● Stated task: Print only the lines from the top of the data through the line with "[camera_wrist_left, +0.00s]", both included, skipping every picture.

>> Start

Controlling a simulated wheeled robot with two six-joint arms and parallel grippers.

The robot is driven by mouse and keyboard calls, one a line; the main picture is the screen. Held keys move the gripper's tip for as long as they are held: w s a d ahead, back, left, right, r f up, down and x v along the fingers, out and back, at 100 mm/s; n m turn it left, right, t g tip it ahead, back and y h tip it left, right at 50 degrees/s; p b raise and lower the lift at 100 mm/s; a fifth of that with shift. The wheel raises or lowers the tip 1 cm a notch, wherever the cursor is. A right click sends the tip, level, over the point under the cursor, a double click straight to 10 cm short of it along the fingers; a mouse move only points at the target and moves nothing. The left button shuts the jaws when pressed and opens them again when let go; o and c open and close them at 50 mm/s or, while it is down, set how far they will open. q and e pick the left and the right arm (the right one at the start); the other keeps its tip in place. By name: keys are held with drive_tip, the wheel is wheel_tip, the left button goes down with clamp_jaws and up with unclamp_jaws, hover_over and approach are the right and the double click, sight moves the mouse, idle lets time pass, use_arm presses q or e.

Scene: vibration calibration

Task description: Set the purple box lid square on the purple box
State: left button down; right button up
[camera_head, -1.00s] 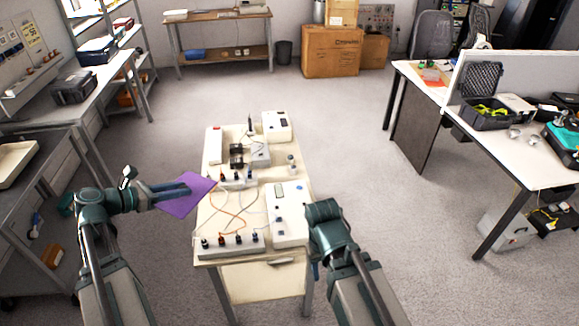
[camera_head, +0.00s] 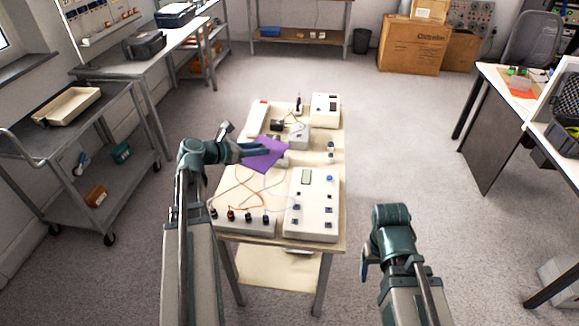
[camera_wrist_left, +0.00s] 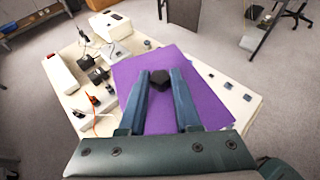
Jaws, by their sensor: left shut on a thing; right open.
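The purple box lid (camera_head: 268,160) is a flat purple square in my left gripper (camera_head: 264,151), held over the bench's middle at its left part. In the left wrist view the lid (camera_wrist_left: 207,101) lies under the fingers, and my left gripper (camera_wrist_left: 160,80) is shut on its dark knob (camera_wrist_left: 159,78). The lid hides part of the bench below it. I cannot make out the purple box in any view. My right gripper (camera_head: 367,262) is empty, to the right of the bench; its fingers are mostly hidden behind its wrist.
The bench (camera_head: 253,240) carries a white panel (camera_head: 312,205), a terminal strip with wires (camera_head: 243,221), and a white instrument (camera_head: 326,109) at the back. A grey cart (camera_head: 55,170) stands left. A desk (camera_head: 508,92) stands right. The floor between bench and desk is clear.

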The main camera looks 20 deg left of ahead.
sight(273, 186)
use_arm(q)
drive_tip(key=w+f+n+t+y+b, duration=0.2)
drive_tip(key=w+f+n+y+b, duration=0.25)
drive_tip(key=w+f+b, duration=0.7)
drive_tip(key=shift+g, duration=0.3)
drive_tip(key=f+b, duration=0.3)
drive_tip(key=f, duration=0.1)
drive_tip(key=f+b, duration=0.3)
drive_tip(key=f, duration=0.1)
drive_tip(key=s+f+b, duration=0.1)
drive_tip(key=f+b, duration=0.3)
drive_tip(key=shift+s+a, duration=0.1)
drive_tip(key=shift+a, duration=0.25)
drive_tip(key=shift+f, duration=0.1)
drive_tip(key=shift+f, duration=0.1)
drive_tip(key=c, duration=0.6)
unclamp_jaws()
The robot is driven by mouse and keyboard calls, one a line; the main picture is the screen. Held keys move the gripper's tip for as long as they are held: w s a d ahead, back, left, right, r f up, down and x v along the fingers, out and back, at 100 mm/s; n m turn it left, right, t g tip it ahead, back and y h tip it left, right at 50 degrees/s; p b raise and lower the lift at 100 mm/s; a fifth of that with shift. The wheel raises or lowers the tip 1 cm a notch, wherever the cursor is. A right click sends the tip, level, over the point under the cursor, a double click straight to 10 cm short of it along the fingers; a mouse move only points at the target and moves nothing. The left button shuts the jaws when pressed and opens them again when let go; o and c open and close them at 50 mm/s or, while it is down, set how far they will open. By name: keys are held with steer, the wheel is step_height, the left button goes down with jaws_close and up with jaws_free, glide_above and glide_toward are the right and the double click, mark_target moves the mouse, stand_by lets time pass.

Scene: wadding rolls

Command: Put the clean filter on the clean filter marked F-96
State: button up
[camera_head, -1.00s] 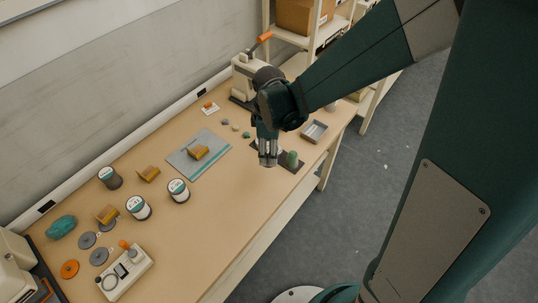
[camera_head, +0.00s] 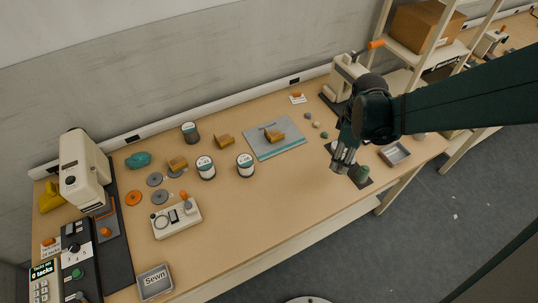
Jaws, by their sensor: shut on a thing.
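Two white canisters with teal-marked tops (camera_head: 205,168) (camera_head: 245,165) stand upright mid-table, and a dark canister (camera_head: 190,133) stands behind them. Their markings are too small to read, so I cannot tell which, if any, is F-96. I cannot single out the clean filter. My gripper (camera_head: 341,163) points down over the right part of the table, just left of a green upright cylinder (camera_head: 362,173) on a dark pad. It is shut on a thing that its fingers hide.
Ochre pieces lie on the table, one on a grey-teal mat (camera_head: 262,149). A metal tray (camera_head: 396,154) is right of my gripper. A lever press (camera_head: 345,78) stands behind it. A beige machine (camera_head: 85,170) and a "Sewn" tray (camera_head: 155,281) are at left. The table's front middle is clear.

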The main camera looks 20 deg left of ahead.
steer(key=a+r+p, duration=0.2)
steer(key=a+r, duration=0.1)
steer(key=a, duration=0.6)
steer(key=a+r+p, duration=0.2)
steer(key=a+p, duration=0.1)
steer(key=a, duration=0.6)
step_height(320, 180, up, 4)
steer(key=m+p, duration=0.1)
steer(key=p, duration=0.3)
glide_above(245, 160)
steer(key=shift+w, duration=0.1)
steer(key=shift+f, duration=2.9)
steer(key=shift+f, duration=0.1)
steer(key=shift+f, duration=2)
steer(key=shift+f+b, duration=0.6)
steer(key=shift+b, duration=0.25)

>> End

● Full answer:
Controlling a simulated wheeled robot with two six-joint arms and parallel grippers.

The robot is driven by mouse and keyboard calls, one a line; the main picture is the screen. Held keys move the gripper's tip for as long as they are held: w s a d ahead, back, left, right, r f up, down and x v along the fingers, out and back, at 100 mm/s; n m turn it left, right, t g tip it ahead, back and y h tip it left, right at 50 degrees/s; p b raise and lower the lift at 100 mm/s; a fifth of that with shift. The wheel raises or lowers the tip 1 cm a notch, wherever the cursor is. A right click sends the tip, level, over the point under the cursor, a double click straight to 10 cm short of it along the fingers; a mouse move only points at the target and moves nothing. The left button shuts the jaws when pressed and opens them again when let go; o and c open and close them at 50 mm/s or, while it is down, set how far they will open. q and e pick the left and the right arm (the right one at the start); the other keeps its tip in place. By name: keys are held with drive_tip, the wheel is wheel_tip, the left button goes down with clamp_jaws and up with unclamp_jaws, hover_over and approach are the right and the double click, sight moves the mouse, idle lets time pass, use_arm presses q or e.

Scene: vibration calibration

Task description: Set the purple box lid square on the purple box
State: left button down; right button up
[camera_head, -1.00s] 
[camera_head, +0.00s] 
[camera_wrist_left, +0.00s] 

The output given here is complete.